[START Information supplied]

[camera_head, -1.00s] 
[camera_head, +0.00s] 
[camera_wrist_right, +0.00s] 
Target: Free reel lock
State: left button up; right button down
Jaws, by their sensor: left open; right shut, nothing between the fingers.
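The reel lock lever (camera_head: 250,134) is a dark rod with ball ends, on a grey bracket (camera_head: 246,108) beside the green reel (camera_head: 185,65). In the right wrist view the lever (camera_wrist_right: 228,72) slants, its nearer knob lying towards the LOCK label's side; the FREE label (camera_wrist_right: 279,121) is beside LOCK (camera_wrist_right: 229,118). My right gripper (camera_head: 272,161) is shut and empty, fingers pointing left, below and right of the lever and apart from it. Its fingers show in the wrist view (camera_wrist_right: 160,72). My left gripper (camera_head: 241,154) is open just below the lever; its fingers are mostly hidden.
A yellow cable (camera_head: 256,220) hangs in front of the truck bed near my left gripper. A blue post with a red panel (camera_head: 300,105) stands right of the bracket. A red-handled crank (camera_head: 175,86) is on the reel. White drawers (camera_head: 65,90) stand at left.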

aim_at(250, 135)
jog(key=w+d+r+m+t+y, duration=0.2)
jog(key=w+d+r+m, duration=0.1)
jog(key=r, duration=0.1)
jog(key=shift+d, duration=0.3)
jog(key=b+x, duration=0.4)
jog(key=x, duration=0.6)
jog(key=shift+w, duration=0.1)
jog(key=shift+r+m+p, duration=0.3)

[END Information supplied]

### Directive
Extract the closing run of lines, starting with the one containing "[camera_head, +0.00s]" and ending at the last, exactly as written.

### Final answer
[camera_head, +0.00s] 
[camera_wrist_right, +0.00s] 
Target: Free reel lock
State: left button up; right button down
Jaws, by their sensor: left open; right shut, nothing between the fingers.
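The reel lock lever (camera_head: 250,134) is a dark rod with ball ends, on a grey bracket (camera_head: 246,108) beside the green reel (camera_head: 185,65). In the right wrist view the lever (camera_wrist_right: 228,72) slants, its nearer knob lying towards the LOCK label's side; the FREE label (camera_wrist_right: 279,121) is beside LOCK (camera_wrist_right: 229,118). My right gripper (camera_head: 272,161) is shut and empty, fingers pointing left, below and right of the lever and apart from it. Its fingers show in the wrist view (camera_wrist_right: 160,72). My left gripper (camera_head: 241,154) is open just below the lever; its fingers are mostly hidden.
A yellow cable (camera_head: 256,220) hangs in front of the truck bed near my left gripper. A blue post with a red panel (camera_head: 300,105) stands right of the bracket. A red-handled crank (camera_head: 175,86) is on the reel. White drawers (camera_head: 65,90) stand at left.

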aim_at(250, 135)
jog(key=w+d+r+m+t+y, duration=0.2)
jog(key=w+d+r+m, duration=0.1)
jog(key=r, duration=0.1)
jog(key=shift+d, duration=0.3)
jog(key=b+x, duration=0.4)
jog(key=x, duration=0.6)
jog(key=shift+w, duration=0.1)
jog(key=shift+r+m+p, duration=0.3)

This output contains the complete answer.